_Problem statement_. Take the line that contains "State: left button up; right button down" as the first and the last line of the material as the final one; set down exactly the lines in that span.
|---|
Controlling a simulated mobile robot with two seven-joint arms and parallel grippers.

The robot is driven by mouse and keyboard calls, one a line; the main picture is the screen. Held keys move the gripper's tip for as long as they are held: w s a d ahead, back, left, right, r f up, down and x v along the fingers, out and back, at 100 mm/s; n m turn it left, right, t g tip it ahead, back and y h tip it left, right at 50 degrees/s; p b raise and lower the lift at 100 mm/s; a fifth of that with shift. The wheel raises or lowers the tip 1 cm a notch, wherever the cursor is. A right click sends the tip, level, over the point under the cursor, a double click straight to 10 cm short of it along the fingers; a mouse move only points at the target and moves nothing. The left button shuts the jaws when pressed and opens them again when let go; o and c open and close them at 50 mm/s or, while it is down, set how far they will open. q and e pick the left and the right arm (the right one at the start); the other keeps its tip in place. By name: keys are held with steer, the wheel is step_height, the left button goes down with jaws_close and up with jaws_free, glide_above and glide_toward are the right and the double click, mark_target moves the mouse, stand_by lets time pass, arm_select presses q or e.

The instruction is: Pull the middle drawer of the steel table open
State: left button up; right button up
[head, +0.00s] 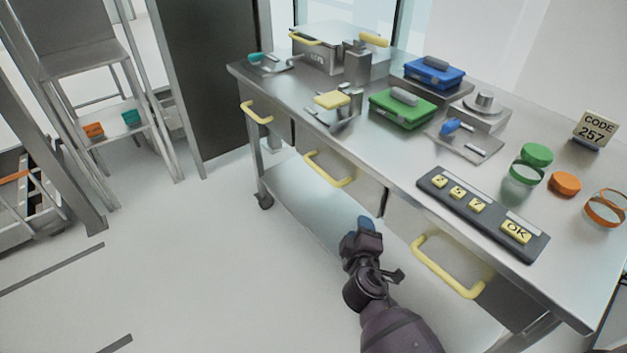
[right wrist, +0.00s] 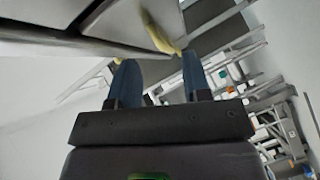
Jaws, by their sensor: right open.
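The steel table (head: 402,172) has a row of drawers along its front edge, each with a yellow handle. The middle drawer (head: 362,182) looks shut, and its yellow handle (head: 328,169) sticks out from the front. My right gripper (head: 367,224) is open and empty, in front of the table and to the lower right of that handle. In the right wrist view, its two blue fingers (right wrist: 160,78) are spread, and a yellow handle (right wrist: 157,30) shows just beyond the tips, apparently untouched. My left gripper is not in view.
The left drawer handle (head: 257,113) and right drawer handle (head: 447,268) flank the middle one. A dark keypad (head: 440,191), green case (head: 402,108) and blue case (head: 434,72) lie on the tabletop. Open floor (head: 215,260) lies left of my right arm.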

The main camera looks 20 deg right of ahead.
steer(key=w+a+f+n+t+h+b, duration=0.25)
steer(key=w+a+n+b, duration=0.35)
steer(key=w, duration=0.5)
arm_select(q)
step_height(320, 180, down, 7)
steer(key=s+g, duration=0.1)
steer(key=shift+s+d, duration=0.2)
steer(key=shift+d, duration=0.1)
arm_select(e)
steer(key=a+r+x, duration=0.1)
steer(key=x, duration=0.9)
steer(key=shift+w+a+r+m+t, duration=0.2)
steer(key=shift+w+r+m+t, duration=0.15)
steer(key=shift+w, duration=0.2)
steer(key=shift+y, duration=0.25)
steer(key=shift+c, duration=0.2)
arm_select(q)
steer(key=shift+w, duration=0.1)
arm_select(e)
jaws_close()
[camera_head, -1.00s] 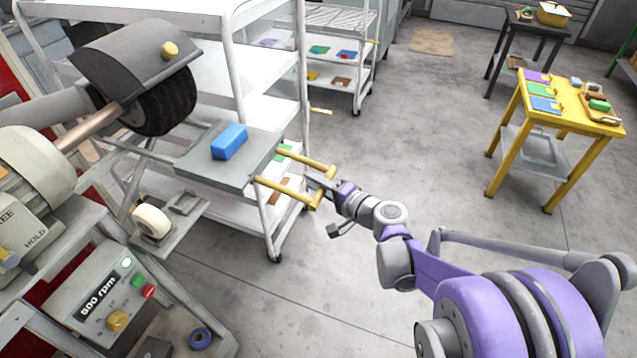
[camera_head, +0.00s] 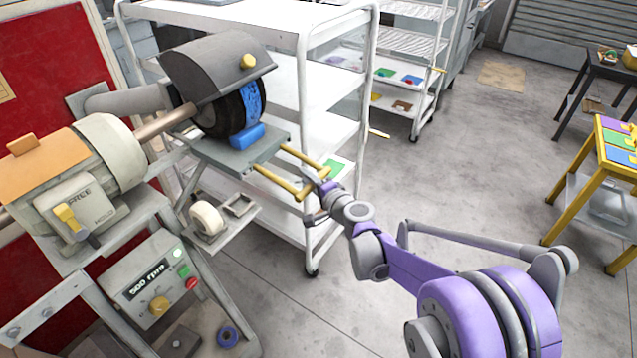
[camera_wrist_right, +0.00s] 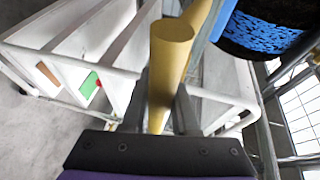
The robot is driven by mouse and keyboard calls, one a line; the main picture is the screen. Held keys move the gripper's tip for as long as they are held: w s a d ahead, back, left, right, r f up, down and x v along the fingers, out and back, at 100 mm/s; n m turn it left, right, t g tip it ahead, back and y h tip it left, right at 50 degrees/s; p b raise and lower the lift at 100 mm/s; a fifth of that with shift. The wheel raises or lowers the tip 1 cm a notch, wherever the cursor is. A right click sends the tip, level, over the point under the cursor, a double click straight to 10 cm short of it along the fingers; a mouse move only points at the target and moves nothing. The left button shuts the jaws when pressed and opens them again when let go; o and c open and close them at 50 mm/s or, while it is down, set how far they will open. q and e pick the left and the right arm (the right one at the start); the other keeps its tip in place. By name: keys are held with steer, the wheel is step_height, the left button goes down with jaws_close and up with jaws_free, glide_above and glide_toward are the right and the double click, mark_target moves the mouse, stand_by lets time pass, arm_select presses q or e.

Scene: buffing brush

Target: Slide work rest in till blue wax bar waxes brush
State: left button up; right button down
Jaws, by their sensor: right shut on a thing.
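The grey work rest (camera_head: 232,152) has two yellow handle bars and carries the blue wax bar (camera_head: 247,136). The bar sits at the rest's far edge, against the lower side of the black brush (camera_head: 228,112), or so close that no gap shows. Blue wax streaks cover the right part of the brush face, and blue also shows on it in the right wrist view (camera_wrist_right: 262,30). My right gripper (camera_head: 313,184) is shut on the yellow handle (camera_head: 274,183) at its outer end; the handle also runs between the fingers in the right wrist view (camera_wrist_right: 168,75). My left gripper is out of view.
A grey hood (camera_head: 215,68) covers the brush top. The motor (camera_head: 95,150) and control box reading 500 rpm (camera_head: 150,280) stand left. A white shelf cart (camera_head: 330,95) stands close behind the rest. The floor at right is open, up to the yellow table (camera_head: 590,185).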

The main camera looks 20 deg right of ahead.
|---|
_Final answer_.
State: left button up; right button down
Jaws, by their sensor: right shut on a thing.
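The grey work rest (camera_head: 232,152) has two yellow handle bars and carries the blue wax bar (camera_head: 247,136). The bar sits at the rest's far edge, against the lower side of the black brush (camera_head: 228,112), or so close that no gap shows. Blue wax streaks cover the right part of the brush face, and blue also shows on it in the right wrist view (camera_wrist_right: 262,30). My right gripper (camera_head: 313,184) is shut on the yellow handle (camera_head: 274,183) at its outer end; the handle also runs between the fingers in the right wrist view (camera_wrist_right: 168,75). My left gripper is out of view.
A grey hood (camera_head: 215,68) covers the brush top. The motor (camera_head: 95,150) and control box reading 500 rpm (camera_head: 150,280) stand left. A white shelf cart (camera_head: 330,95) stands close behind the rest. The floor at right is open, up to the yellow table (camera_head: 590,185).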

The main camera looks 20 deg right of ahead.

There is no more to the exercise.